A recent conversation with two colleagues in my department resulted in a fantastic realization. I am not radical enough. We were discussing the legitimacy of the state and the role prisons play in American society. Prison populations are incongruent in terms of race, economic power and educational level just to name a few. We could agree on the saliency of the moral facts about whom is in prison, and what the social iniquities are. Philosopher A advocated the complete abolition of prisons due to some Foucaultian critique of power and anarchist commitments. Philosopher B advocated a virulent Marxism or critical theory approach to the analysis that I could not quite follow. Admittedly, the view was a bit garbled. One of the claims made by A: state power is strongest when you are not under surveillance, that is, when you feel like you are not being watched but act in a manner as if you were being under surveillance. I broached some skepticism on this point. I simply asked what if this notion of power is more due to the fact that others take moral considerations seriously and defined morality as the set of impartial constraints we learn from upbringing and practice...
Now, I already anticipated the objection to my response. Philosopher A would say something like the internalization of moral constraints is not strictly impartial. That's all I got. I did not get that there is some dynamic of power that Aristotelian upbringing and focus on practice cannot encapsulate, and what that dynamic notion of power is, how it operates and most importantly how that view challenges my objection. Foucault has a lot to say about how power works in local contexts, and since I am no expert, I wanted to hear about it. I did more philosophical work in my head than the dismissive attitude about my objection---this is the strong point I want to make. Philosophers work by scrutinizing each other. The moment we stop "testing" our conceptions against other views that attempt undermine our own, the moment we stop having the intellectual humility to search out which political conception, critique and theory should be true is the moment we stop doing political philosophy altogether. We abandon what it is to be philosophical.

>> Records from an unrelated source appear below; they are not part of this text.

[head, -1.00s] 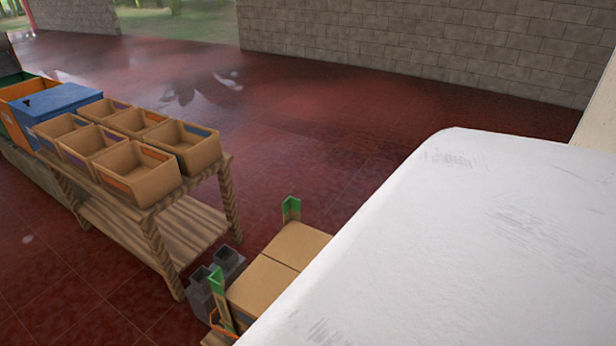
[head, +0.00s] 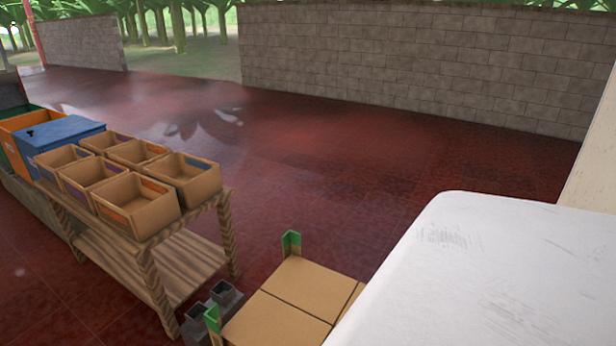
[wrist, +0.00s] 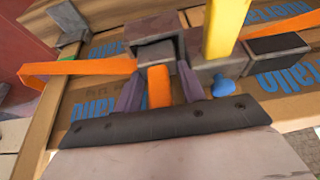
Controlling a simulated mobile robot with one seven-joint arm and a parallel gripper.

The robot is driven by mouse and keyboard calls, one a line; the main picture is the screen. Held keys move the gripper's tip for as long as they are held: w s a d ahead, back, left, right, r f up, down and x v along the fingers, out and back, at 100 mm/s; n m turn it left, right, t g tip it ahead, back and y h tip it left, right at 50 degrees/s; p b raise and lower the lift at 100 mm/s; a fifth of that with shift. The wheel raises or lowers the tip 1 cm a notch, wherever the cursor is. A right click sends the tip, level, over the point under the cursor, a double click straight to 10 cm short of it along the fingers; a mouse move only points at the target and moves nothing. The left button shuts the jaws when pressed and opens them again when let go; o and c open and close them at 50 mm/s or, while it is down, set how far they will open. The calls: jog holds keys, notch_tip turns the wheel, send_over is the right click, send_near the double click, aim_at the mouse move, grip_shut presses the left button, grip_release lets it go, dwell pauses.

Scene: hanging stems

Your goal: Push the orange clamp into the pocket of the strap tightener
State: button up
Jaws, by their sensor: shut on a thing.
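My gripper (wrist: 160,78) shows in the wrist view, its two purple fingers shut on the orange clamp (wrist: 158,90). The clamp is a short orange piece standing between the fingers. Its far end reaches the open dark side of a grey block (wrist: 155,42), which looks like the strap tightener. How deep the clamp sits in the pocket is hidden. An orange strap (wrist: 80,70) runs left from the block. A yellow bar (wrist: 224,28) and a small blue knob (wrist: 222,87) are to the right. My gripper is not visible in the head view.
Cardboard boxes (head: 275,322) with green corner pieces (head: 291,243) stand low in the head view. A wooden table (head: 190,255) with several open bins stands left, a blue box (head: 60,133) beyond. Open red floor (head: 330,165) lies behind. A large white surface covers the right.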

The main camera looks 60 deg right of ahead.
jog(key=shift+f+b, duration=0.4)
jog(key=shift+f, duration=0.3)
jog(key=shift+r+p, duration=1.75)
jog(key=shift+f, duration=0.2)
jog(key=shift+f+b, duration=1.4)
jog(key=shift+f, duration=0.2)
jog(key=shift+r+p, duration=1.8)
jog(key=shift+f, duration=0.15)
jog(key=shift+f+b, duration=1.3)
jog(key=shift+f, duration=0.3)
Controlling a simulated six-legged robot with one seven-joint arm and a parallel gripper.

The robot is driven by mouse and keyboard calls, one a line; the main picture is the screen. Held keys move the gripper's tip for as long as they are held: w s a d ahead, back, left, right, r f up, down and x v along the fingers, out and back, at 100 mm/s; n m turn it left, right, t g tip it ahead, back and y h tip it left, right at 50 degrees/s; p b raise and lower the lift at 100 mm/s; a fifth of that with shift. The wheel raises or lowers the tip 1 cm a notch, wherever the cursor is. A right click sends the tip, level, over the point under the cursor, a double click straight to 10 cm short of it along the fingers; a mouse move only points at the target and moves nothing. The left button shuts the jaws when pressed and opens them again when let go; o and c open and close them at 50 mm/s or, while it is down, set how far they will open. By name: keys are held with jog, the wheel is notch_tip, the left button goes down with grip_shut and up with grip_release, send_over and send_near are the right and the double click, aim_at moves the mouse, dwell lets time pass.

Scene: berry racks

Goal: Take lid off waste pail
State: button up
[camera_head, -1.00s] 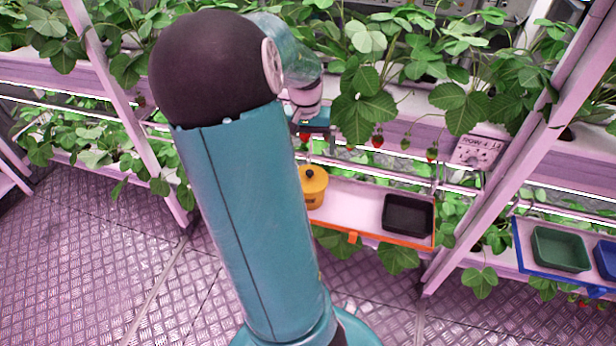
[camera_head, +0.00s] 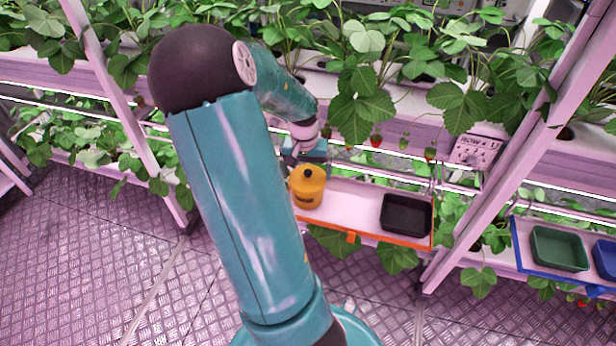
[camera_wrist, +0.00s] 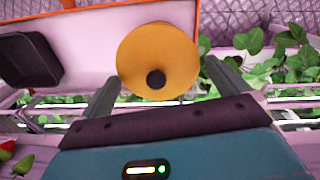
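The waste pail (camera_head: 307,190) is yellow-orange with its lid on, standing at the left end of an orange-edged shelf tray. The lid (camera_wrist: 150,50) shows from above in the wrist view as a yellow disc with a dark round knob (camera_wrist: 156,79). In the head view the knob (camera_head: 308,173) is on top of the pail. My gripper (camera_wrist: 160,88) is open, its two dark fingers spread on either side of the knob's line. The fingers look apart from the lid; the exact height gap is hard to tell. In the head view my gripper is partly hidden near the pail.
A black bin (camera_head: 406,215) sits on the right of the same tray (camera_head: 355,203). A green bin (camera_head: 559,248) and a blue bin stand on a separate blue-edged tray at right. Strawberry plants and red berries hang above the tray, close to my wrist.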

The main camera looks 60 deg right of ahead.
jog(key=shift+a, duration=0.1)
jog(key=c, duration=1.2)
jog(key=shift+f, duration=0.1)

Now, my sample is small and anecdotal. It should be taken with a grain of salt. However, I have talked to many people not only at my department but at conferences too. Most of these exchanges, however, have been the expression of consistent ideology. Consistent ideology is when the young philosopher learns to employ a set of concepts and concerns within a school of thought. However, this is minimal work inasmuch as young philosophers learn to speak Quinean about epistemology and metaphysics or Heideggerian about questioning modernity. We can all speak our specialties, and political philosophers are no different. However, the point of philosophy is to preserve the living-presence of these concepts. The moment these concepts become calcified is the moment we stop questioning them.
I am not advocating that someone cannot be a Rawlsian or any other such label. However, I am questioning that thinking stops with being a convinced this or that philosophy--the moment that happens is the moment philosophy becomes ideology. I suspect such a move from disciplines that do not engage in systematic argumentation about central commitments or core beliefs. I anticipate the English literary theorist who does not attempt to undermine the logical possibility of her appropriation of Foucault for the purposes of interpreting a text or the political theorist that appropriates Habermas. The appropriation is often ideological, and the scholarship of said philosopher is lacking (and decent exposition of central texts). For them, it is in the act of appropriating the theory we conceive and evaluate that matters. This is why the analogy of the philosopher to the theoretical physicist has some weight. I do theory and engage in theorizing so that others do not have to theorize just as much as the theoretical physicist does theory so that the experimentalists can carry on. The employment of these concepts outside their philosophical domain requires the fact that I test them out.
Given the fact that the qualitative questions philosophers address and the fact that philosophical questions are indefinite, these questions could be asked and reflected interminably. Therefore, it becomes incumbent upon us to arrive at answers and put them into logical form. The logical form of an argument provides normative ways we can all agree on in order to reflect on these questions. In addition, the form arguments take need not reflect solely the influence of argumento-centricism and its tendency to logocentrism. Any number of Continental authors can be read as having intelligent points, critiques and arguments. The point, however, is to at least strive for consistency.
So let me return to my experience. A and B are solidly convinced of their belief structure and in their inability to put that belief structure into tension with others, they are advocating an ideology. This relies on a distinction between philosophy and ideology, and this is what I have argued so far. Philosophy relies on the engagement with opposing viewpoints to brush up and test one's own conclusions. Ideology is the mere acceptance and eventual self-validating profusion of one's own commitments whether it be rightist libertarianism or leftist Marxism. This is what it means to be radical. Being-radicalized is a function of ideology, not the other way around.
Yet, there is the original question: what is the purpose of political philosophy?
At this point, I couldn't really answer the question. I think it is vastly more complicated than it was at the time of Rawls. In my experience, no one asks the foundational questions of this line of inquiry. The recent debt crisis and post-2008 recession has conjured new life in the critiques traditionally offered from the left about capitalism, and in equal measure the conservative justification of the neoliberal order. Moreover, it has caused an awareness and stretch of economics for other social sciences. I cannot anticipate where this will lead, but if there is any wisdom to what I've written, then let it be simple. Try to abandon ideology, and I'll always question the argument you're developing. That's why I became a philosopher, and I would hope that's why you'll question my questioning of your argument.